Cardinal Equivalence of Small Number in Young Children

Abstract
525 kindergarten and Grade 1 primary school children were given three types of equivalent cardination tasks in which the influence of the use of different stimulus configurations was assessed. The tasks were linear, linear-nonlinear, and nonlinear configurations, with a further differentiation in density in the linear-nonlinear tasks. Number reproduction tasks and evoked correspondence tasks were administered and the data compared with those on the linear cardination tasks. Nonlinear tasks were not more difficult than the linear ones and did not support Siegel's 1972 finding. If the elements in the sets of the cardination tasks were spaced apart, performance on the three tasks did not differ significantly. However, the density manipulation produced strong effects. The tasks, in which the elements were spaced closely together, were more difficult than those with elements spaced farther apart.
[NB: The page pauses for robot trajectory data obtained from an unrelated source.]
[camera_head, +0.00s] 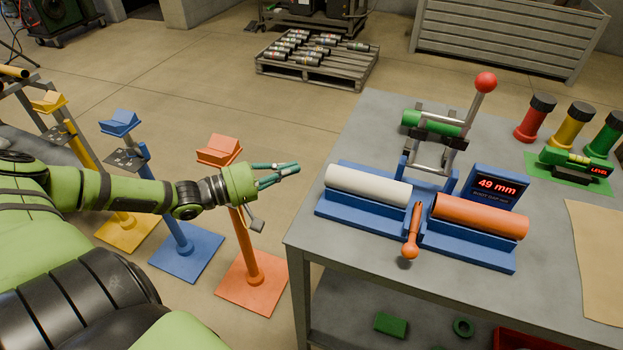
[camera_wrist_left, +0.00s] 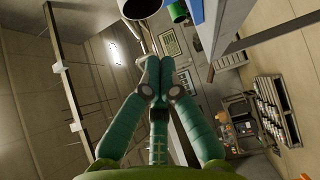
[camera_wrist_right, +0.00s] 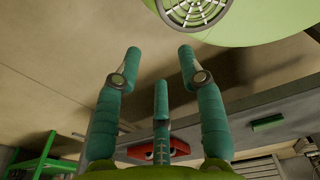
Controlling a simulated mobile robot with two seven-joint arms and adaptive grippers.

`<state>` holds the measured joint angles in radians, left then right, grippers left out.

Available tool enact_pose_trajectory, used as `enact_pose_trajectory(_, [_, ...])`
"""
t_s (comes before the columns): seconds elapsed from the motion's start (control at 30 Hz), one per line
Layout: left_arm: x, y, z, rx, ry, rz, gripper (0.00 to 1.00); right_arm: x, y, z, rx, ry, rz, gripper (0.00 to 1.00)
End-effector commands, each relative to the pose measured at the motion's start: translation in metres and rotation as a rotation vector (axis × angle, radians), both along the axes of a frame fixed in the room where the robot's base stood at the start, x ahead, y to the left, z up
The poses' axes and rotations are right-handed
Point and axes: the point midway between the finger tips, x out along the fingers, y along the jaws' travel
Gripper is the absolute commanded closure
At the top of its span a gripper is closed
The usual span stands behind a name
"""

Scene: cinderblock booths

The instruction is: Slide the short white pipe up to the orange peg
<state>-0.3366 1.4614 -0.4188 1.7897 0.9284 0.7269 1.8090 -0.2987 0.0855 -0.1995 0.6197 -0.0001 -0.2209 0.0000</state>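The short white pipe (camera_head: 368,186) lies in the left blue cradle (camera_head: 352,214) on the table. An orange peg-like handle (camera_head: 413,232) with a rounded end stands between this cradle and the right one, close to the pipe's right end; whether they touch I cannot tell. An orange pipe (camera_head: 478,216) lies in the right cradle (camera_head: 468,246). My left gripper (camera_head: 297,169) is left of the white pipe, apart from it, fingers together and empty; its fingers also meet in the left wrist view (camera_wrist_left: 159,64). My right gripper (camera_wrist_right: 160,54) is open and empty, outside the head view.
A display (camera_head: 495,188) behind the orange pipe reads 49 mm. A red-knobbed lever (camera_head: 485,83) and clamp with a green cylinder (camera_head: 431,123) stand behind the cradles.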

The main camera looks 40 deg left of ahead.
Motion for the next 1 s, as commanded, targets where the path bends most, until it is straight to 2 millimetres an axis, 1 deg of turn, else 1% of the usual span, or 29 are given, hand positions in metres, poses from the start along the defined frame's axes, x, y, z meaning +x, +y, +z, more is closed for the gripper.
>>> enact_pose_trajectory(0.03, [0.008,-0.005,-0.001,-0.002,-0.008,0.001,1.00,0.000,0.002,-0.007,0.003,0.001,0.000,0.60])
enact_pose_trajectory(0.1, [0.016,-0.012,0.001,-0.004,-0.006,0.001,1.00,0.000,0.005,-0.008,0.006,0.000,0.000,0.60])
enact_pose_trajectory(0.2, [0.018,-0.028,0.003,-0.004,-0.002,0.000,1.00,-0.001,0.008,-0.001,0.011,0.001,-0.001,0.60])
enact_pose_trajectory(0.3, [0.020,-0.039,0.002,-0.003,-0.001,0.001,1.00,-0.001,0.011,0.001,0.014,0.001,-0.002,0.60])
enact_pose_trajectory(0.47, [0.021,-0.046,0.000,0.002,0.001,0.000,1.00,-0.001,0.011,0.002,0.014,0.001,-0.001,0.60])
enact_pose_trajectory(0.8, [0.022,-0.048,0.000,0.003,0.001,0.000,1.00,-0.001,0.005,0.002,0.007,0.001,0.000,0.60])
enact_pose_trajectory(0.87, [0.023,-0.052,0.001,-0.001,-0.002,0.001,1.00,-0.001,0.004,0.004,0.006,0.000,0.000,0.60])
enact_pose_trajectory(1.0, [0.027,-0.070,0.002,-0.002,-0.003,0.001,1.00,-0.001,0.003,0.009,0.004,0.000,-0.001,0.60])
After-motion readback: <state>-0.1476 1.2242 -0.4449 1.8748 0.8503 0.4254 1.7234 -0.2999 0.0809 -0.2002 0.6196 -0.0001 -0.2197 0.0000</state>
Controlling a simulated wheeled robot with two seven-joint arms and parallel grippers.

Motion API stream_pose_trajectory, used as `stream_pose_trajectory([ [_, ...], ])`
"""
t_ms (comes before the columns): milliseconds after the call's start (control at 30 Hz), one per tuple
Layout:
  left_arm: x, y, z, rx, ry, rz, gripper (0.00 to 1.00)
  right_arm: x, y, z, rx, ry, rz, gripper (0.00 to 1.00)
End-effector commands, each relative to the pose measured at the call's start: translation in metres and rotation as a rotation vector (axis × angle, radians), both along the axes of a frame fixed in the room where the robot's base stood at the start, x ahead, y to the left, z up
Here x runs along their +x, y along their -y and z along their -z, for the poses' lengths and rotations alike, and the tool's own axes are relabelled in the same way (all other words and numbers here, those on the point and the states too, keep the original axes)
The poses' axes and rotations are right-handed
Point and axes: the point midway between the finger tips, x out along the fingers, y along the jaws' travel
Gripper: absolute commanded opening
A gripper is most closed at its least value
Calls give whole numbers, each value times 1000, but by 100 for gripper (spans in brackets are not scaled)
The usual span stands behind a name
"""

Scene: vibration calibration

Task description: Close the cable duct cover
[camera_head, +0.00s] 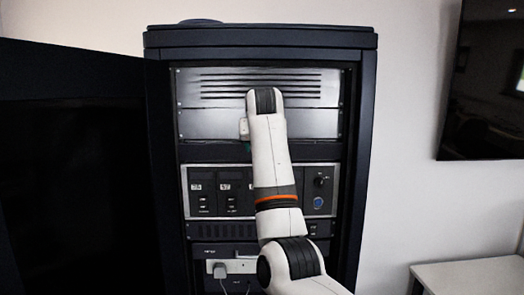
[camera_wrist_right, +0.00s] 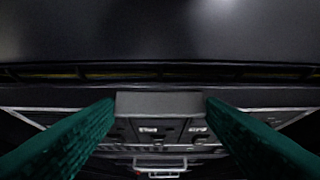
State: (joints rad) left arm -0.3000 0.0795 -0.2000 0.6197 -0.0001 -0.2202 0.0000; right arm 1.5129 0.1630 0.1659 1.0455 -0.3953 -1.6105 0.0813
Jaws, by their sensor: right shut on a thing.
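The grey panel (camera_head: 213,124) in the upper bay of the rack cabinet, below a slotted plate, appears to be the cable duct cover. A dark, smooth surface (camera_wrist_right: 160,35) fills the top of the wrist view; I cannot tell whether it is this panel. My right gripper (camera_wrist_right: 160,107) has green fingers on either side of a small grey block (camera_wrist_right: 160,103), and it is shut on this block. Whether the block is part of the cover is unclear. In the head view my right arm hides most of the gripper; only a bit of green (camera_head: 247,146) shows. My left gripper is not in view.
The rack cabinet (camera_head: 260,40) stands ahead, its dark door (camera_head: 75,75) open to the left. Modules with switches (camera_head: 222,190) sit below the panel, and a white socket box (camera_head: 235,267) with cables lower down. A wall screen (camera_head: 485,80) and white table (camera_head: 470,275) are at right.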

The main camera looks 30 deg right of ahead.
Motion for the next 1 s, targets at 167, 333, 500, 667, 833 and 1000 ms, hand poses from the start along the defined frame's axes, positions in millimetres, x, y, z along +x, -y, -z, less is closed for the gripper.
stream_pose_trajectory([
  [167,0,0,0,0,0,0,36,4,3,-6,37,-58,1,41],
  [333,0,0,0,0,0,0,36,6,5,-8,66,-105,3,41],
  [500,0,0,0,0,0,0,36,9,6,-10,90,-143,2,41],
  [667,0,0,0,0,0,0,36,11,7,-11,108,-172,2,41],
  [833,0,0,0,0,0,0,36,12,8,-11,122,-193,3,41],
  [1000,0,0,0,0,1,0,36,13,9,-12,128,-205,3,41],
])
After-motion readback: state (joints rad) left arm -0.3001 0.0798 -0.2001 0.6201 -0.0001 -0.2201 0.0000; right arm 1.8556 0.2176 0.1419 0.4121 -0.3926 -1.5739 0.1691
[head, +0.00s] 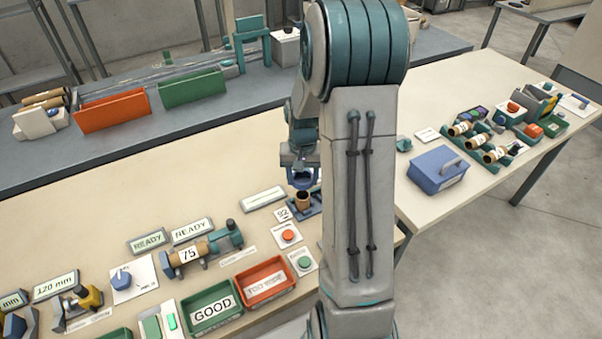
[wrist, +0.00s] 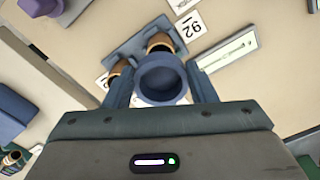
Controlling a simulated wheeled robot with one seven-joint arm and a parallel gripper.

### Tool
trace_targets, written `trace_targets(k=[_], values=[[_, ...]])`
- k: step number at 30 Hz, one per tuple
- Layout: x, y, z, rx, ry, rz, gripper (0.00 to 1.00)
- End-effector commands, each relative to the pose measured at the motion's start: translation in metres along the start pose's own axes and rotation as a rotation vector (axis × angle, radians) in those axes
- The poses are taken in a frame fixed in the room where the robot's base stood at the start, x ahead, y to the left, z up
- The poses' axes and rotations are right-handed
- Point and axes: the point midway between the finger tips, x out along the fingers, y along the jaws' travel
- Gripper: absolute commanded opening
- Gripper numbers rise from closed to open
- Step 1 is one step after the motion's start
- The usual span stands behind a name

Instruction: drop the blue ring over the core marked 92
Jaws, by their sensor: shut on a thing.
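My gripper (wrist: 160,82) is shut on the blue ring (wrist: 160,97), with one finger on each side of it. In the head view my gripper (head: 300,165) hangs above the bench, and the ring (head: 300,182) is just over a brown core (head: 303,200). The card marked 92 (head: 283,214) lies beside this core. In the wrist view the 92 card (wrist: 190,27) is beside a core (wrist: 160,42) that shows past the ring's far edge, partly hidden by it. The ring looks above the core, not around it; the exact gap cannot be told.
A second core (wrist: 121,68) stands on the same blue-grey base (wrist: 135,45), partly behind the left finger. A red button (head: 288,236), a green GOOD tray (head: 213,307) and a red tray (head: 265,281) are nearby. A blue box (head: 438,172) stands to the right.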

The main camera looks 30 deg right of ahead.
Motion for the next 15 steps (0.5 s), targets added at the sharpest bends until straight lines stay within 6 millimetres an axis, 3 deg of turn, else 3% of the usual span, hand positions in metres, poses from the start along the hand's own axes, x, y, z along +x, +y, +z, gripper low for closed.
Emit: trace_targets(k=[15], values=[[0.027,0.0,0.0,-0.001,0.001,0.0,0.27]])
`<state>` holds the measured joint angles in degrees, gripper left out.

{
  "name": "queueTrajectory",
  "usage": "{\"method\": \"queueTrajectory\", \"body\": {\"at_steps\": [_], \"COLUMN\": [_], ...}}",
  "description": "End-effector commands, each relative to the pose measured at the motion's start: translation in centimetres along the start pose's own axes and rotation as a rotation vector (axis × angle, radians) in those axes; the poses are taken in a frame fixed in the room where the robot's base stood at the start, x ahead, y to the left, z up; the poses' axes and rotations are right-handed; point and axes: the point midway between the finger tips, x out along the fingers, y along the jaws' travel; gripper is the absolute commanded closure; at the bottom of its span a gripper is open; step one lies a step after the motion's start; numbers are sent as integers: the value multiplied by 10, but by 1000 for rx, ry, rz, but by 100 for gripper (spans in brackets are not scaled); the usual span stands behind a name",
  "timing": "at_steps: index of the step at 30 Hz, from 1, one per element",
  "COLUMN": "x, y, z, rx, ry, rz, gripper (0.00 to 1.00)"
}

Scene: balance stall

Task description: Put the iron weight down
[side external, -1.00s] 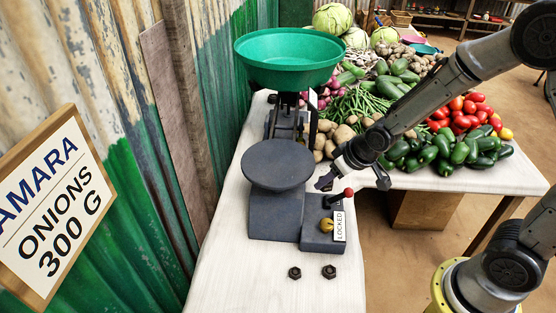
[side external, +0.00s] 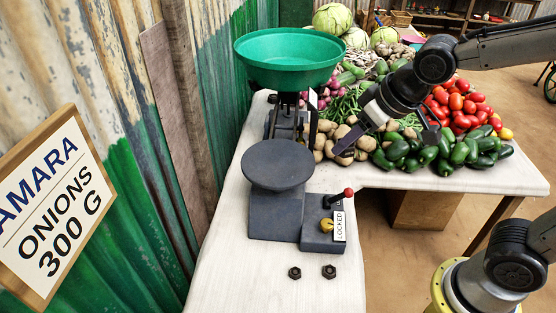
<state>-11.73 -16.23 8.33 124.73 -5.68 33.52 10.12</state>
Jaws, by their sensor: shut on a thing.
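My gripper (side external: 388,138) is shut on a dark thing, taken as the iron weight, above the heaps of vegetables to the right of the scale. The fingers and the thing are dark, and its outline is hard to make out. Two small dark hexagonal weights (side external: 294,272) (side external: 329,271) lie on the white table in front of the scale. The scale has a round grey plate (side external: 278,165), empty, and a green pan (side external: 288,57) behind it. My gripper is apart from both.
A red-knobbed lever (side external: 348,192) and a label reading LOCKED (side external: 339,226) are on the scale's base. Potatoes, green peppers (side external: 425,155) and tomatoes (side external: 462,103) crowd the table's back right. The white tabletop (side external: 225,275) is clear at front left. A corrugated wall borders the left.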

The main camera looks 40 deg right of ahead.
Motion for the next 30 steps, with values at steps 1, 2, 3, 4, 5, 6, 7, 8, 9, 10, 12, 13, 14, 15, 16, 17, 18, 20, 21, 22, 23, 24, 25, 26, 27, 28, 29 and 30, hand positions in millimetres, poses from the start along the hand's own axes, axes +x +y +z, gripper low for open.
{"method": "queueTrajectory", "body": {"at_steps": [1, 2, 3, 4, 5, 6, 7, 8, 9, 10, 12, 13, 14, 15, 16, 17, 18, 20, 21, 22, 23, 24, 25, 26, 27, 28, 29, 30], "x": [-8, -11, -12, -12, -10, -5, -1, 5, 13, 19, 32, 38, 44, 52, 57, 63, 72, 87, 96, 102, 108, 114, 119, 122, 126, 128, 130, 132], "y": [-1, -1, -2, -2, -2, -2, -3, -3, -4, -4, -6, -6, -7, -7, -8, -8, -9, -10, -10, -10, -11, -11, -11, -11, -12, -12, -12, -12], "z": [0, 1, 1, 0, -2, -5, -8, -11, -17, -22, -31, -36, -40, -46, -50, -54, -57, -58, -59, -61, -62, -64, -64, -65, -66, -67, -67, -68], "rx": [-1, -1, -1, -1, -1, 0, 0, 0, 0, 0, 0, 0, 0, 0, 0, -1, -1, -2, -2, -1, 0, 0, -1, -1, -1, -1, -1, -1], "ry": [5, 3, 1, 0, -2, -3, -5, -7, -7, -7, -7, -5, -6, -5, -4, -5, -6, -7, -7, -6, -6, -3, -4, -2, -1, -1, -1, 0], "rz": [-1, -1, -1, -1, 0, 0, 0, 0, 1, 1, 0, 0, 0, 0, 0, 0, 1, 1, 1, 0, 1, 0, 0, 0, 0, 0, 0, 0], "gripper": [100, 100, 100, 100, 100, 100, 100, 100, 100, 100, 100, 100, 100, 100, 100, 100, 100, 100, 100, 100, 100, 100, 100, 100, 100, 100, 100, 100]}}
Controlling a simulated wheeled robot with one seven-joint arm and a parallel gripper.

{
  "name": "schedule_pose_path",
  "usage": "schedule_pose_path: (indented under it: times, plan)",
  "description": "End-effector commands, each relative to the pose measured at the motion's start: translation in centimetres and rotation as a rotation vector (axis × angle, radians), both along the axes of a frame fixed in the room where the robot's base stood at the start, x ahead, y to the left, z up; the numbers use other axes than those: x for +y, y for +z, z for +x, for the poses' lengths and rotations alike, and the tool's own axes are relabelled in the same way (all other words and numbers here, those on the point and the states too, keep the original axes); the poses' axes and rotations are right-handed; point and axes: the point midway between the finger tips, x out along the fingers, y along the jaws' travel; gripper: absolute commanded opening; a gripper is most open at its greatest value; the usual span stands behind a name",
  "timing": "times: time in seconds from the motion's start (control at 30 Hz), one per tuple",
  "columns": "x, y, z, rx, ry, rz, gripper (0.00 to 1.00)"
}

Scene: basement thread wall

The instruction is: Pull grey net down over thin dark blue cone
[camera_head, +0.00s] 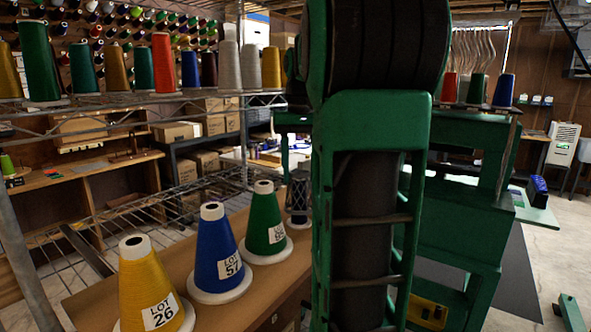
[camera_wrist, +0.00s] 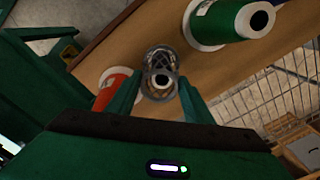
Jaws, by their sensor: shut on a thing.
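The grey net (camera_wrist: 158,58) sits around the upper part of a thin cone in the wrist view. The cone's pale tip (camera_wrist: 161,82) with a dark hole shows inside the net. In the head view the net (camera_head: 298,191) covers a dark narrow shape on the bench, just left of my arm. My gripper is hidden behind my arm in the head view.
The wooden bench (camera_head: 188,262) also bears a yellow cone (camera_head: 148,285), a blue cone (camera_head: 217,256) and a green cone (camera_head: 265,224). An orange-red cone (camera_wrist: 111,88) stands close to my gripper's left finger. Wire shelving (camera_head: 85,222) lies beyond the bench.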

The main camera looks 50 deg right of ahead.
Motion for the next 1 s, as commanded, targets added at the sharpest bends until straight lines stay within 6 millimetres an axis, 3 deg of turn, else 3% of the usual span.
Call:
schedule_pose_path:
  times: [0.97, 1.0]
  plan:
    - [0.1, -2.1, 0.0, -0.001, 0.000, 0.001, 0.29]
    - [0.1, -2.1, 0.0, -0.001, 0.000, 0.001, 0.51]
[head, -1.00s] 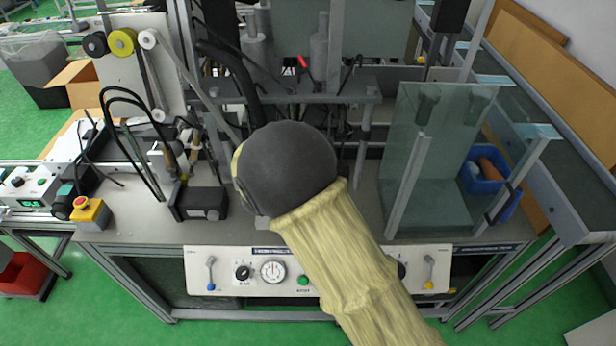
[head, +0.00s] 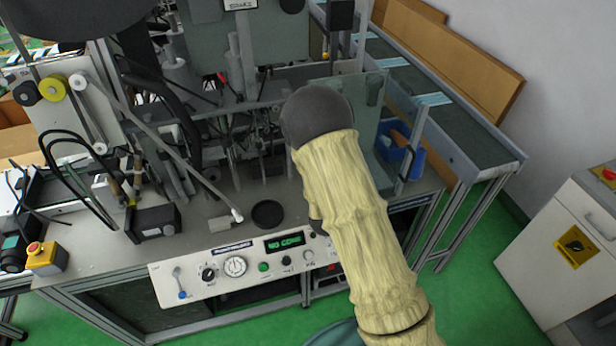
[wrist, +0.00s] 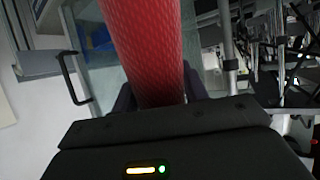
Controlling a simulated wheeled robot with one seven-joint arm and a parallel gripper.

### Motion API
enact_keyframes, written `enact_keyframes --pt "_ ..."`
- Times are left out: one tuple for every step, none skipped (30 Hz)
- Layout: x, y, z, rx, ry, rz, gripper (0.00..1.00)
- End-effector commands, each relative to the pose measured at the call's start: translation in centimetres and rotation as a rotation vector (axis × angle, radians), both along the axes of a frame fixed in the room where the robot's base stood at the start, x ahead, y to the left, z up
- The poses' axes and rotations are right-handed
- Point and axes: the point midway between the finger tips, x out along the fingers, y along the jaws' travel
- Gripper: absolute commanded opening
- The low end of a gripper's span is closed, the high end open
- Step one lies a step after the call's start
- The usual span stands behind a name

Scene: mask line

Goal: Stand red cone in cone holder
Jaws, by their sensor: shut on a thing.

This result does not confirm the work of Gelman and Gallistel and also not Brainerd's statement that the majority of children will judge a more dense set to contain more elements. This is a note-worthy result, because redundant, non-numerical cues (like target area, background area, and brightness) were eliminated in these equivalent-cardination tasks and only the density manipulation could be effective. Number reproduction and evoked correspondence tasks proved easier than the linear cardination tasks, perhaps because in these tasks the use of the one-to-one correspondence was evoked as a strategy to solve the tasks, whereas in the linear cardination tasks no attention was paid to the one-to-one correspondence in the instruction. Implications for understanding the cardination concept development are discussed.